## Records for this task:
----

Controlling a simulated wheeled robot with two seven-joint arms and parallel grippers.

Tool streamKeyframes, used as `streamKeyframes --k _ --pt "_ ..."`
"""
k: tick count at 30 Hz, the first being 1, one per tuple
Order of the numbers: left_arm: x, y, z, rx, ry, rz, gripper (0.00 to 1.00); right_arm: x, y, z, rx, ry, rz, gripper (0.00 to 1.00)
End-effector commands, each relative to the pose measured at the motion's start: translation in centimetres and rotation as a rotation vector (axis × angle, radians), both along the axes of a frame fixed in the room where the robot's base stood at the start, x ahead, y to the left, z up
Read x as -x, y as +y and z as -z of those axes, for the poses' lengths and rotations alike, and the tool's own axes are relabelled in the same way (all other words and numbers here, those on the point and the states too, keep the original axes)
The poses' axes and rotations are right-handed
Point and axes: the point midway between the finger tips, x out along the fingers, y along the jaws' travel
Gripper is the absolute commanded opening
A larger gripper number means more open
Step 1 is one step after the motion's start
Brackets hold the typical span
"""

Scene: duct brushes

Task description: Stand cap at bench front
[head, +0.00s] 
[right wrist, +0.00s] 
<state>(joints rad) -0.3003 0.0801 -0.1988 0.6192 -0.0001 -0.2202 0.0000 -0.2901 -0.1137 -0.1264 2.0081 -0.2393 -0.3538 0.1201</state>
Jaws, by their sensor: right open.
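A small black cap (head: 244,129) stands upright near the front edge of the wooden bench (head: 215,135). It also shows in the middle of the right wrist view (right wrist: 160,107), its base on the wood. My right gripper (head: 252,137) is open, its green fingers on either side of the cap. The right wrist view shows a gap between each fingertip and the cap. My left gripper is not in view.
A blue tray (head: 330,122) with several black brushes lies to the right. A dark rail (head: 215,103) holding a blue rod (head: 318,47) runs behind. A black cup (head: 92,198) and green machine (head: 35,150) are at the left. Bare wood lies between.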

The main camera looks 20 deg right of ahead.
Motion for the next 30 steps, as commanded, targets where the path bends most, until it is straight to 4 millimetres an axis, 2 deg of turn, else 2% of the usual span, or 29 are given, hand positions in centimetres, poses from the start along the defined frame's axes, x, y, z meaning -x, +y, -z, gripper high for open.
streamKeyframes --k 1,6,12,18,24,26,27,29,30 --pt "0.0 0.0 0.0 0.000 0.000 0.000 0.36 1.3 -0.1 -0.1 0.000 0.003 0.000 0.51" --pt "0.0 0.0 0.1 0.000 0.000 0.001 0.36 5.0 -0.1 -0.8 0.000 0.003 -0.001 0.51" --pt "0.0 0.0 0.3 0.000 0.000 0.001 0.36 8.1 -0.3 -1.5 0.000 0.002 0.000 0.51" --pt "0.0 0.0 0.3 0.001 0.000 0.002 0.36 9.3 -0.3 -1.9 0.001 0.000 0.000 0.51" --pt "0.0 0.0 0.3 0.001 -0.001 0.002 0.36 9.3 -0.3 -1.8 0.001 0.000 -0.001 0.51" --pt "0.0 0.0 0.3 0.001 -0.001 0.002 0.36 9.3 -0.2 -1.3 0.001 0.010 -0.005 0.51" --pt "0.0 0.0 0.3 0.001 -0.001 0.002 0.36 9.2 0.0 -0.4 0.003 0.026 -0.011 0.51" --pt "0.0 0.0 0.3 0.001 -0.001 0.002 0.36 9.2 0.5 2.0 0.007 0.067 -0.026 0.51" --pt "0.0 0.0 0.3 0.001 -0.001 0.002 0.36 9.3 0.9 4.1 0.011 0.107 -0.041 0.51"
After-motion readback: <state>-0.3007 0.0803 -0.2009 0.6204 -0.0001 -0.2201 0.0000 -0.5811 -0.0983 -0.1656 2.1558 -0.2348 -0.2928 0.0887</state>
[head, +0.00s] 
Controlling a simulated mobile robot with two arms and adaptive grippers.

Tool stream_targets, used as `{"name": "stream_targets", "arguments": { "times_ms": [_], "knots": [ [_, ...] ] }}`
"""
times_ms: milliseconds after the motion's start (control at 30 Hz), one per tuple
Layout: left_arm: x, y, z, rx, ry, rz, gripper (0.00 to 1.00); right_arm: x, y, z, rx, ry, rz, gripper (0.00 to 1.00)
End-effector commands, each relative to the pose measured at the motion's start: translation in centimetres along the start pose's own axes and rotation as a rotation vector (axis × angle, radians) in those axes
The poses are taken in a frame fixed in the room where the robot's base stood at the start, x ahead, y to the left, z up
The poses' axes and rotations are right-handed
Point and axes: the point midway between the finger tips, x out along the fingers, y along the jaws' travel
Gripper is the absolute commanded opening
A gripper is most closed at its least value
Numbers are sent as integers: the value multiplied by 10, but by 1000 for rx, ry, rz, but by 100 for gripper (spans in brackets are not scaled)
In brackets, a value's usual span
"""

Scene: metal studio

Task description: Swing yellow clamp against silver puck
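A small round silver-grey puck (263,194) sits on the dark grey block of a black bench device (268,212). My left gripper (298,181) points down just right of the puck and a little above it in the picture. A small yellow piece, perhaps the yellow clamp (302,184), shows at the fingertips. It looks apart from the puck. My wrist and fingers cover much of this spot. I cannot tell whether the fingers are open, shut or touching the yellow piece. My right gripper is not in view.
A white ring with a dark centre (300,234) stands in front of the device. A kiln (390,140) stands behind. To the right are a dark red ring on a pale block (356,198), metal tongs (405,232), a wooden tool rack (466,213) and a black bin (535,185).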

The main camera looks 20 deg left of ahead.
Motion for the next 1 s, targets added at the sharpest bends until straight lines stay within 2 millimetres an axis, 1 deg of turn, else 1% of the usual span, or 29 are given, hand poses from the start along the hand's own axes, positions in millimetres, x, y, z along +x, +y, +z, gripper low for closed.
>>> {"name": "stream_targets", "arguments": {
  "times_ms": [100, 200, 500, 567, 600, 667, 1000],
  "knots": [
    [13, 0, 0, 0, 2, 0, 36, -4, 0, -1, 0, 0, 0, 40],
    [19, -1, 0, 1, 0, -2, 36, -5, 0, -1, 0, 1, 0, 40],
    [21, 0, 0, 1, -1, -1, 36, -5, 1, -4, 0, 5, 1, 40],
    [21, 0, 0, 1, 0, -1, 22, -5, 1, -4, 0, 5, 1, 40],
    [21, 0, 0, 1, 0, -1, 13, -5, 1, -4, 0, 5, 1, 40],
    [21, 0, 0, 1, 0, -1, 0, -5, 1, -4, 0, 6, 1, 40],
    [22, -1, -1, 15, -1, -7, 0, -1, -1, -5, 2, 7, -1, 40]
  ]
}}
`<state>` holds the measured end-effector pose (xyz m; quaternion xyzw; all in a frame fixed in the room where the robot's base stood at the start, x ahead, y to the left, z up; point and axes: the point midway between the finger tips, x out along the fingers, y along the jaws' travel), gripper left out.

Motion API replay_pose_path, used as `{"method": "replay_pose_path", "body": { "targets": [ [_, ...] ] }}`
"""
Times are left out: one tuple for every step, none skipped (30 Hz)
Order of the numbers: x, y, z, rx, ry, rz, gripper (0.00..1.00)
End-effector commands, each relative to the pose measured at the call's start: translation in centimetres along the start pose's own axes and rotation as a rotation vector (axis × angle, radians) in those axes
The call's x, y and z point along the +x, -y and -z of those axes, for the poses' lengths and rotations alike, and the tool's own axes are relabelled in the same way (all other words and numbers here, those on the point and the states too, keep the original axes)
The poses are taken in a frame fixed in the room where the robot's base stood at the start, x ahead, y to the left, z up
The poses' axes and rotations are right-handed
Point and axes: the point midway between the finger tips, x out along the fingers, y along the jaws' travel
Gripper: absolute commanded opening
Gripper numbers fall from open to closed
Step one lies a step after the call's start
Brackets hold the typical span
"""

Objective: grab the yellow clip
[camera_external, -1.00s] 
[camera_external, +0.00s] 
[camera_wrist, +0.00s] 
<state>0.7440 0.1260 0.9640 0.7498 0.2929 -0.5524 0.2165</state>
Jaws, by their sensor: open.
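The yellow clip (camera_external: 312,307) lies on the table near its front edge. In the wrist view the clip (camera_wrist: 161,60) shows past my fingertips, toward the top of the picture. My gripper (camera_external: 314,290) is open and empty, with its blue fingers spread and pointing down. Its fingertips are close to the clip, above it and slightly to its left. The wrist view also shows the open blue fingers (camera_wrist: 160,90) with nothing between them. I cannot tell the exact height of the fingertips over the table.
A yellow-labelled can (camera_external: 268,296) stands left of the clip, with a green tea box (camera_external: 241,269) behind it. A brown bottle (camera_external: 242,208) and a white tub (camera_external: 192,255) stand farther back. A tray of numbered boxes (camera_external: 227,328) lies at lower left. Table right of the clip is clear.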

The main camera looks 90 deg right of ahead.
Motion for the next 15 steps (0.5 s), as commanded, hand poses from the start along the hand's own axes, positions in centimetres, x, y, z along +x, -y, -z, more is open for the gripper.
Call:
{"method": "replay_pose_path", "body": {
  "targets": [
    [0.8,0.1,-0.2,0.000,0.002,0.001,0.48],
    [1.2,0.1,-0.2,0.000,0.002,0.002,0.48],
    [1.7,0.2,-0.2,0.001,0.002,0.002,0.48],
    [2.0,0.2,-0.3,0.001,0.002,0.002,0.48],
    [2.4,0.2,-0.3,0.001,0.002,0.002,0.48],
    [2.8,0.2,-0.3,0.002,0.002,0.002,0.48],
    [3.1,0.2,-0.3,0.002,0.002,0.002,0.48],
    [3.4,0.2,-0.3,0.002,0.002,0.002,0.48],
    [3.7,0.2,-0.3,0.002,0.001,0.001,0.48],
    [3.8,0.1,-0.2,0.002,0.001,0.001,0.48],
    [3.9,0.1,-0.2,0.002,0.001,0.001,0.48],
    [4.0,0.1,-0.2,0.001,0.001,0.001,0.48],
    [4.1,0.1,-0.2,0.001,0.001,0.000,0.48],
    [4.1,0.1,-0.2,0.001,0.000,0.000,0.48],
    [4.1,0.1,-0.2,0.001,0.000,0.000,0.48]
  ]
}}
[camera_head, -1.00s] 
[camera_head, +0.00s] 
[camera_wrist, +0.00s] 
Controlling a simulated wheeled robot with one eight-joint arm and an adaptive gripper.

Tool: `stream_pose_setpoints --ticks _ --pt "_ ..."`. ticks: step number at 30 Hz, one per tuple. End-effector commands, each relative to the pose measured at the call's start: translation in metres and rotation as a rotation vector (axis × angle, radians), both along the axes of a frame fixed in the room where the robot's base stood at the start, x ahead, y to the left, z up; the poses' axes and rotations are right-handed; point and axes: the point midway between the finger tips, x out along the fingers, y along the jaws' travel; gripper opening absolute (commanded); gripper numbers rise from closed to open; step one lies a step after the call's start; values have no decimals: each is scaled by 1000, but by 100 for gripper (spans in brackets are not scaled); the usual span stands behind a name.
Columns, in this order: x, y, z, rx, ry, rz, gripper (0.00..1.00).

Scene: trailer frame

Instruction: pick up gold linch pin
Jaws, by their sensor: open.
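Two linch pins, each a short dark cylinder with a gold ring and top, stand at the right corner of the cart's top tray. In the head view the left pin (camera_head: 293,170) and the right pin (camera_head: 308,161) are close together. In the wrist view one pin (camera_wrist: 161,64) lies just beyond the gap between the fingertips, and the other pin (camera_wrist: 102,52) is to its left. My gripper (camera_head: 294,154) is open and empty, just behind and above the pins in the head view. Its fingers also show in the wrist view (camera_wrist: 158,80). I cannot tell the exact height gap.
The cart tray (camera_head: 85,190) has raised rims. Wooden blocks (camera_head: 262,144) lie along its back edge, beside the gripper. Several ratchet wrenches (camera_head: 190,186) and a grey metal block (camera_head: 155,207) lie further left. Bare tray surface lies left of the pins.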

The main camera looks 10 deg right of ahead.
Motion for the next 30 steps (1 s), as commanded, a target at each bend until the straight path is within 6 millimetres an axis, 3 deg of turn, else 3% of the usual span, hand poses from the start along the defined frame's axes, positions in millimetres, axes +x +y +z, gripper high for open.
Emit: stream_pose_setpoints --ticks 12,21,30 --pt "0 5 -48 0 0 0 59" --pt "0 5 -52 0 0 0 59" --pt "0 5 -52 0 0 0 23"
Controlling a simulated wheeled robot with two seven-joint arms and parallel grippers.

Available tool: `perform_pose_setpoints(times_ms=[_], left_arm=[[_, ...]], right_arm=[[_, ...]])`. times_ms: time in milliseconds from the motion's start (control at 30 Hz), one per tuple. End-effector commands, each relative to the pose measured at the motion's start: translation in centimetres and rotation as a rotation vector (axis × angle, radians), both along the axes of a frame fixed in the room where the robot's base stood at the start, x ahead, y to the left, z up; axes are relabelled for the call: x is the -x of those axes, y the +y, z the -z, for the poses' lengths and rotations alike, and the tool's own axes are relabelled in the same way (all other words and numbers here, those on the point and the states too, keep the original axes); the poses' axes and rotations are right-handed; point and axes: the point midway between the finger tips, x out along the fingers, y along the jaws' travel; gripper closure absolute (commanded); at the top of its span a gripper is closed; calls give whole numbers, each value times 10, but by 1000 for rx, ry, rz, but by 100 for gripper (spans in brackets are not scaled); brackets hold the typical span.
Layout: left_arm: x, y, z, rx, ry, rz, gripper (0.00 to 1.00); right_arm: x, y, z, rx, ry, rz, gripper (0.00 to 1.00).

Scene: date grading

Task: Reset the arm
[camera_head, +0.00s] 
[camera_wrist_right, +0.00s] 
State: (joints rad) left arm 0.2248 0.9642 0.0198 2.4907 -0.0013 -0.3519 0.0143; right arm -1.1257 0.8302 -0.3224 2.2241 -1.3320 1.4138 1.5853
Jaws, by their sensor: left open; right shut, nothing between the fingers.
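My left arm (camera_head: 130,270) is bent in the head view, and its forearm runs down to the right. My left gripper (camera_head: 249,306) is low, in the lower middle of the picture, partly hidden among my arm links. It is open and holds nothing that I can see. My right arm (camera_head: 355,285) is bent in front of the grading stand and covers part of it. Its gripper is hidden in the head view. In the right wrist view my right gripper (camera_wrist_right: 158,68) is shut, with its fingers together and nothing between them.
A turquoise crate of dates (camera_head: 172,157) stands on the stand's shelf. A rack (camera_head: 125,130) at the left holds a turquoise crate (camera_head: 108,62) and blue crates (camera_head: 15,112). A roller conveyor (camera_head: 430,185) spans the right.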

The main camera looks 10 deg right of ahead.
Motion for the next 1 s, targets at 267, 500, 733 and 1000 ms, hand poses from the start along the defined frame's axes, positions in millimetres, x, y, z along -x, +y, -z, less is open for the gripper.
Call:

----

## Given task:
Copy each line containing the word "main" from the data.

## Exercise response:
The main camera looks 20 deg right of ahead.
The main camera looks 20 deg left of ahead.
The main camera looks 90 deg right of ahead.
The main camera looks 10 deg right of ahead.
The main camera looks 10 deg right of ahead.

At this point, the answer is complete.